Donne’s Long Sentence
17 June 2025
A close reading of a single sentence from Donne’s 1622 sermon, and what it reveals about structure, pressure, and rhetorical control.
Donne’s 1622 sermon for the Virginia Company opens with Acts 1:8: “You shall receive power... and you shall be witnesses unto me.” He draws a line from that command to the Virginia Company’s mission, framing it as a form of apostolic labor. The sermon builds a case and gives structure to the company's duty.
One sentence near the start of the sermon sets the tone and pattern:
“You shall receive a new power, besides the power you have in your state; a power that shall enable you to be witnesses of Christ, to make his doctrine credible by your testimony, to conform yourselves to him, to do as he did.”
The steps are tightly linked. Power is given. That power enables witness. Witness becomes testimony.

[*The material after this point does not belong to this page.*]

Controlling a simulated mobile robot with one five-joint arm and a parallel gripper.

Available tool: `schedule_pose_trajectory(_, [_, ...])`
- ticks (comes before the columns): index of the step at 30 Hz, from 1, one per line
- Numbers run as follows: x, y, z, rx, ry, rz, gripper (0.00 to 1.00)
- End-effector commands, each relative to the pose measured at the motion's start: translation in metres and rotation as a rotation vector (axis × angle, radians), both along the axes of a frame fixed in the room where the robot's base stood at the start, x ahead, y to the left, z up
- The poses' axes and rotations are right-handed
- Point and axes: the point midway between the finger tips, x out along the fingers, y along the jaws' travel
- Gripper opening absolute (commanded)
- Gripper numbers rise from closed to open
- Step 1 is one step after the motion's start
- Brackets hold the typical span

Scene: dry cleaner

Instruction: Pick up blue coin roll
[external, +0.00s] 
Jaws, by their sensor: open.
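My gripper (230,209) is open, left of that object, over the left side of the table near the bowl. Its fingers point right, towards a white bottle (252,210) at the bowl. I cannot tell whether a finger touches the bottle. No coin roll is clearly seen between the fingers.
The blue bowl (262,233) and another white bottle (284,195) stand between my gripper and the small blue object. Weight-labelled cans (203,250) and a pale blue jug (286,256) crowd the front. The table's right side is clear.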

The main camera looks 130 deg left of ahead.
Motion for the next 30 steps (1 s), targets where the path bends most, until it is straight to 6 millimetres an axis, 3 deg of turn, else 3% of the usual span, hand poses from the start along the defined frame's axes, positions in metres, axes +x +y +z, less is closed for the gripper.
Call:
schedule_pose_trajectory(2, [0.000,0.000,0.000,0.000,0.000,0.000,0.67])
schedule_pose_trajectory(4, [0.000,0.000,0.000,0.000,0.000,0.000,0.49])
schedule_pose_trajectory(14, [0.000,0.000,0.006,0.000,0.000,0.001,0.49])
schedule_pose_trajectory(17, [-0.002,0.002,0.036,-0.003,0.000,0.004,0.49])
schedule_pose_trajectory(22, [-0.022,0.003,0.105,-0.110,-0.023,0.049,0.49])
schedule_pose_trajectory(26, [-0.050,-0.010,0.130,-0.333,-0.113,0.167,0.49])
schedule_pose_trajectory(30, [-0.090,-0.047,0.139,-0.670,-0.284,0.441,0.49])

Testimony requires imitation. Donne does not attempt to embellish these moves. He stacks them in sequence, building moral pressure through form. By the time he reaches “to do as he did,” the sentence leaves the listener with a clear expectation: to act as Christ acted.
“Make his doctrine credible” is the hinge. It implies that belief is not enough. The doctrine becomes credible when it is embodied—when others can see its effects. Donne names that visibility as a kind of proof. If the listener does nothing, the teaching has no visible effect and cannot persuade others.
The Virginia Company is not mentioned in this sentence. It doesn’t need to be. The logic is already in place. Donne defines what it means to act as a witness and then turns to the question of where and how that witness should unfold. By the time he arrives at colonization, the spiritual groundwork has already been laid.
This is the force of the sermon. Donne understood that language, shaped carefully, could direct belief and action. The sentence compels the listener through emotion and narrative but also, importantly, through its structure. The structure does the work of argument as each clause narrows down the listener’s field of response. Each phrase points forward, carrying the listener one step closer to a required conclusion. That is the power of rhetorical form, and that is why sermons—and the sentences they rely on—deserve close reading.